Morano acknowledged that there has been "a lot of give and take" between people in the area and Innerlight and D.R. Horton, "and we like where we are" although issues like ensuring the ongoing enforcement of the conservation easement remain as ongoing concerns.
John Harrison, a resident of The Retreat, a 30A residential development near Bluewater Landing, acknowledged the willingness of D.R. Horton and Innerlight Engineering to hear area residents' and property owners' concerns.
"We don't always agree with them, but they have listened to us," Harrison told TRC members at last week's meeting. Harrison asked that the conservation easement, which would be granted to the county government, be turned over to a third party with environmental expertise for ongoing oversight.
"This conservation easement is a very, very big deal to the community," Harrison said.
David Smith, the Innerlight engineer who attended the TRC meeting, would not commit during the meeting to third-party oversight of the easement, saying that he simply didn't know how such an arrangement would work.
Also of concern to people who spoke at last week's session were the eventual occupants of the commercial space proposed for the development.

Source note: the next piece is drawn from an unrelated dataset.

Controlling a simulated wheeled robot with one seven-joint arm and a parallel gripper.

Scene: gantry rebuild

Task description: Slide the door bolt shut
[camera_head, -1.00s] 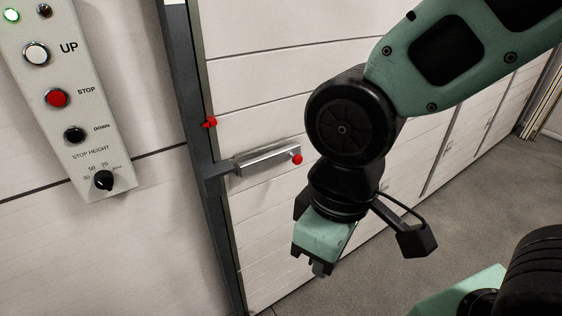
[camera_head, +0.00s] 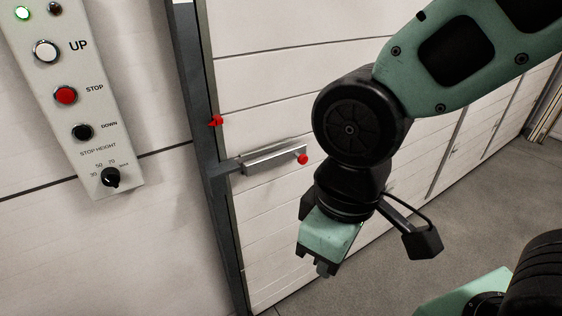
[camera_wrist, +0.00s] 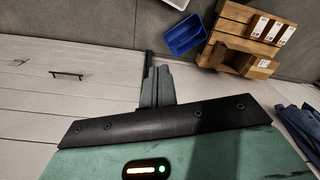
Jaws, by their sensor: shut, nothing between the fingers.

That space, Smith said, is going to be turned over to a third party for development, and D.R. Horton could not say what businesses, within the scope of applicable county regulations, might eventually come into that area.
Of particular concern to the people who spoke during the session was the possibility that part of the commercial area might become an outdoor wedding venue or similar business, where music and other festivities might disturb nearby residents with noise and other nuisances.
Walton County Planning Director Mac Carpenter, who presides over TRC meetings, echoed that concern to Smith, as part of a broader suggestion that D.R. Horton develop a list of commercial uses it would allow. That list then could become part of a binding development order for the site, Carpenter noted.
“We’ve had an issue with wedding venues located on 30A without maybe adequately addressing the compatibility with the adjacent neighborhoods," Carpenter told Smith, adding that he would like to have a list of allowed commercial uses proposed for Bluewater Landing sooner rather than later.
“I’d rather have that fight right now,” Carpenter said, after telling Smith, "I think it's important that we have some parameters included in the development order that clarify what can be proposed there, if we’re (a reference to D.R. Horton) not proposing any specific elements on that site at this time.”
Also of concern for area residents and property owners at the TRC meeting were traffic issues, in particular the location of the entrance to Bluewater Landing, located in a curve of 30A. Smith, though, countered that the proposed location, directly across the road from another residential area's entrance and exit, made the most sense.
As last week's TRC meeting wound down, committee members learned that the South Walton Fire District, one of the county government entities required to weigh in on the potential impact of development proposals, had not yet submitted its evaluation.
As a result of that, and of other questions raised by reviewing departments, along with concerns about the future of the commercial part of Bluewater Landing, TRC members decided unanimously to have D.R. Horton and Innerlight come back in front of them at their April 7 meeting for a potential recommendation to the county planning commission, the next step in the approval process.
If an approval is forthcoming at the April 7 meeting, the proposal would go to the planning commission on May 13, and could be in front of the Walton County Board of County Commissioners on May 28 for a final decision on issuance of a development order for Bluewater Landing.
“We have really tried to work with the neighborhood and the community here," Smith had said earlier in the meeting. "We understand it’s a very important piece of property for Walton County. It's a very important piece of property for us, and it’s a very important piece of property for the neighborhood.”